Many times because things did not fix by distro hopping, many people begin thinking as to whether they should be using Linux in the first place. The reasons behind distro hopping are always justified by the user, mostly because they are not able to do their work because of an issue and their perception that distro hopping is the only solution is the motivating force behind this behaviour. If distro hopping does not solve the issues or causes new issues but resolves the old ones This kind of forms a vicious circle and the end result is frustration.I am saying this from personal experience. There were times when I almost lost hope and wanted to go back to using Windows which I had already paid for while buying the hardware.
I have been using Linux since past 5 years. I have seen Linux on the desktop evolve to what it is now. I have been distrohopping all along these years. I have been mostly attracted by the urge to use new software and then Try different desktop environments.. I have used almost all the top 50 distributions on distrowatch. I liked one thing or the other from each of these distributions. It took me time to understand the philosophy behind each distro and then to realize the same while using them on a day to day basis.
I have finally settled down with Ubuntu 14.04.3 LTS. Because of practical implications. It is stable and will be supported for a long time. I have no pressing need for getting the latest and greatest of all software I use. Most of my favourite software are on their most recent versions via 3rd party PPAs. Overall the System is stable and I love Unity Desktop Environment.

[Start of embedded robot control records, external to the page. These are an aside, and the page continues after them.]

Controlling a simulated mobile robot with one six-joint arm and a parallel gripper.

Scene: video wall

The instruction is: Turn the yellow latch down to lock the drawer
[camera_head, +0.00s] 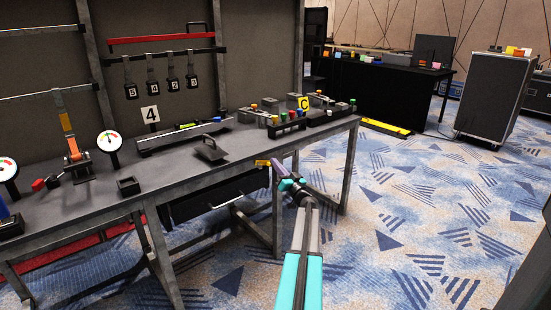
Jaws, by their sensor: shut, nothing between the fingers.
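The yellow latch (262,163) is a small yellow piece at the front edge of the workbench, above the right end of the drawer. It looks roughly level. The dark drawer (205,199) hangs under the bench top, with a metal handle (226,201) on its front; it looks closed. My gripper (275,163), purple and teal, is shut and empty. Its tip is right beside the latch's right end in the picture; I cannot tell whether they touch. The tip partly hides the area to the right of the latch.
The grey bench (103,195) carries dials, an orange lever clamp (75,155), a small dark box (128,186), a raised plate (209,149) and blocks with coloured knobs (287,126). A bench leg (278,210) stands below the latch. Carpet to the right is free.

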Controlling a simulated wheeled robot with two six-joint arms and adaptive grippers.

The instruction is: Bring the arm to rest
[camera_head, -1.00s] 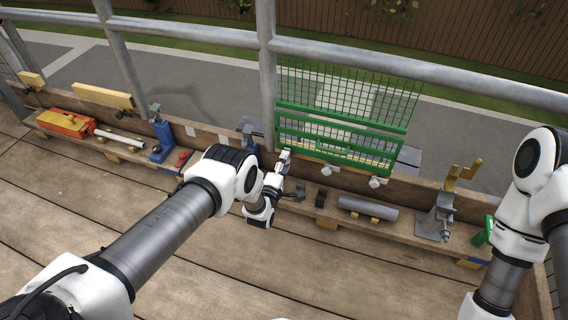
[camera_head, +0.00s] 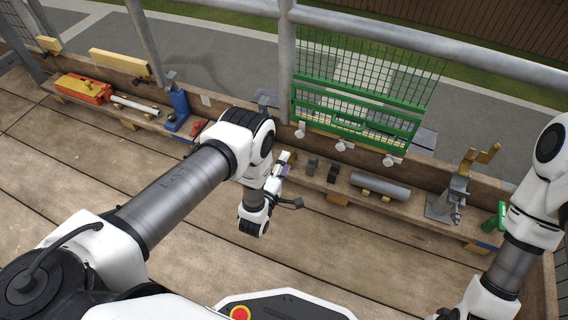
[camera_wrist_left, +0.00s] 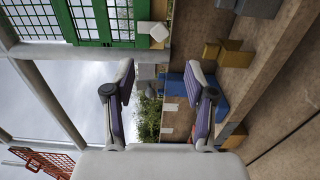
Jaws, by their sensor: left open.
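My left arm comes in from the left in the head view and bends down at its elbow over the wooden deck. My left gripper (camera_head: 284,164) is in front of the shelf along the low wall, left of two small dark blocks. In the left wrist view the left gripper (camera_wrist_left: 160,92) is open, with its two purple-padded fingers apart and nothing between them. My right arm stands at the right edge of the head view; its gripper is not in view.
The shelf (camera_head: 400,206) carries a grey cylinder (camera_head: 380,186), a metal stand (camera_head: 446,204), a blue tool (camera_head: 178,108) and a red-orange tool (camera_head: 84,88). A green mesh guard (camera_head: 355,110) hangs at the railing (camera_head: 285,60). The deck (camera_head: 75,150) at left is clear.

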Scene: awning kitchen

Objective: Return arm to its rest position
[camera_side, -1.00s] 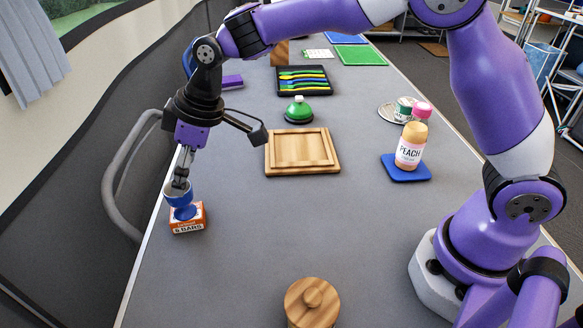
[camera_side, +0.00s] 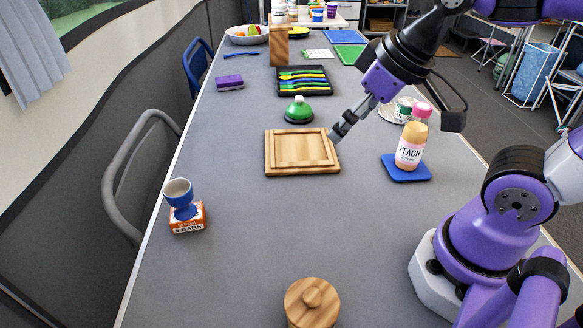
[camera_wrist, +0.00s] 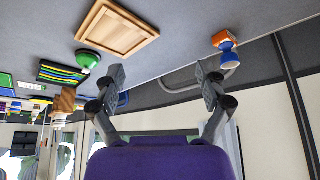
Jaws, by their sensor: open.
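My gripper (camera_side: 338,132) is in the air near the right edge of the wooden tray in the side view. In the wrist view my gripper (camera_wrist: 160,80) has its two fingers spread wide with nothing between them. A blue egg cup (camera_side: 181,200) with a pale inside stands upright on an orange box of bars (camera_side: 187,225) at the left table edge. The egg cup (camera_wrist: 229,58) and the box (camera_wrist: 224,38) also show in the wrist view, well away from the fingers.
The wooden tray (camera_side: 270,160) is empty. A peach bottle (camera_side: 411,145) stands on a blue coaster (camera_side: 405,178), right of my gripper. A green bell-shaped item (camera_side: 299,110) and a black cutlery tray (camera_side: 304,93) lie behind. A round wooden lidded pot (camera_side: 312,305) stands in front. The middle foreground is clear.

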So How did I stop distro hopping?
My distro hopping was literally becoming my only OCD. I could' not stop thinking about how other Linux distros are better than my existing one. No matter I what distro I was using I always felt there was something better out there. I always thought I cloud do better with a different Desktop Environment and different Distribution.
I would format my Laptop almost every week. This happened for around 1 year. Over this period of time, my brain kept filtering the thoughts behind distro hoping. I was able to think only in terms of two distributions in the end. Ubuntu based and Arch Based.

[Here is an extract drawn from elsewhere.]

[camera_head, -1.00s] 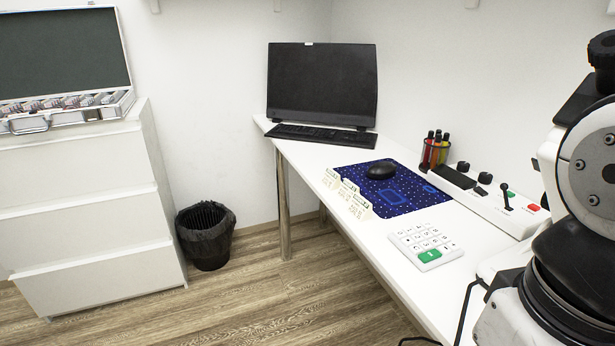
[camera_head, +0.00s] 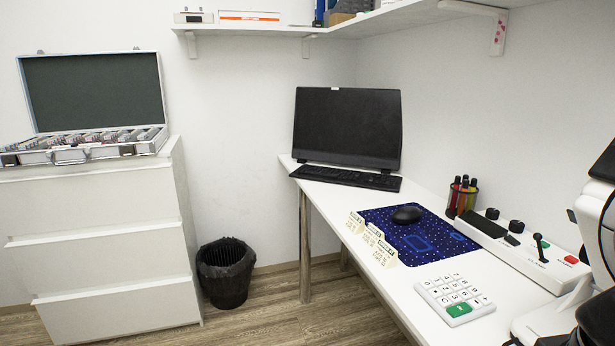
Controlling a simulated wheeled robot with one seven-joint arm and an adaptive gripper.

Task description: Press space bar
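A black keyboard (camera_head: 346,177) lies at the far end of the white desk (camera_head: 334,204), in front of a dark monitor (camera_head: 346,127). The space bar is too small to make out at this distance. My gripper is not in view. Part of my arm shows at the right edge, well apart from the keyboard.
A blue mouse pad (camera_head: 425,243) with a black mouse (camera_head: 407,214), small white cards (camera_head: 370,238), a white keypad (camera_head: 454,298), a pen cup (camera_head: 462,197) and a control box (camera_head: 520,250) occupy the desk. A bin (camera_head: 226,273) stands beside white drawers (camera_head: 100,245). A shelf (camera_head: 400,18) hangs above.

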I love Arch Linux and Ubuntu 14.04 LTS, I have been hopping from one to another over the past year. I must say both have their strengths and weaknesses. I don't want to compare both however I want to lay down a few points which could help you stop hopping distros.

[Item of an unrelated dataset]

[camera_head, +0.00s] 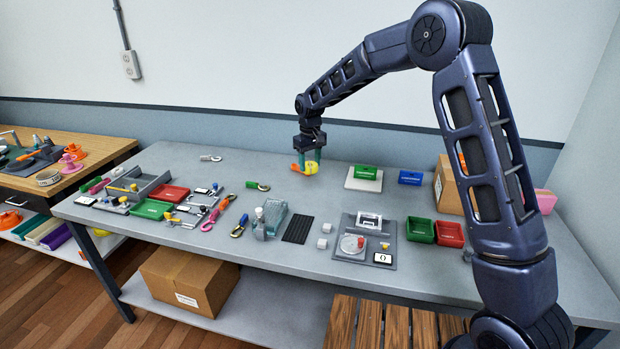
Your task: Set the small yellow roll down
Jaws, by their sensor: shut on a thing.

Here is how this worked in my case
-- Since you have been distro hopping already for some time you should be able to write down the top reasons for switching from the current distro.
-- Then you should be able to figure out top reasons for switching to the new distro.
-- You should know your favourite Desktop Environment, In my case I like Unity and KDE.
-- You should know how comfortable you are around adding and removing software from a system. I mean whether or not you are more than a new Linux user. Do you understand the inner working of the distribution you are on currently and the new one you plan to switch to .
--Do you know your way around the System, package management etc.
--Does your current distro have all software you need in their repos, or is it easy to get a third party repo for it or even compile it from source?
-- Do you prefer a stable less changing system like I do or do you like to have the latest an greatest of everything and are not afraid of occasional breakages.
However the Only big question to ask yourself is this.
WHAT IS WRONG WITH THE CURRENT SYSTEM ?
And if there is , should you not rather fix the issue than changing to a new distribution? You would learn more things about the distribution while fixing your issues than installing a new distribution.
And if there are no ways to fix the issue, Should you not reinstall the same OS again and try, if not what is the assurance that the new distro will not give you the the same pain.
At the end of the day, We need our computers to do some work, Like I am writing this post, If I had to do a new Linux Distro installation every day, or every week, When would I be able to do productive work? I say no, Because so far I have only been formatting my system every week. sometimes 2-3 times a week, It was total madness !!
ARE ALL LINUX DISTRIBUTIONS NOT JUST THE SAME THING AT THE CORE! JUST GNU/LINUX ?
Considering all of the above I made a decision to use Ubuntu 14.04 until Ubuntu 16.04 comes out. I am sure that I will not switch OS anytime soon.
I would however miss GENTOO!!
Thanks for reading and I hope this helps you in stopping distro hopping.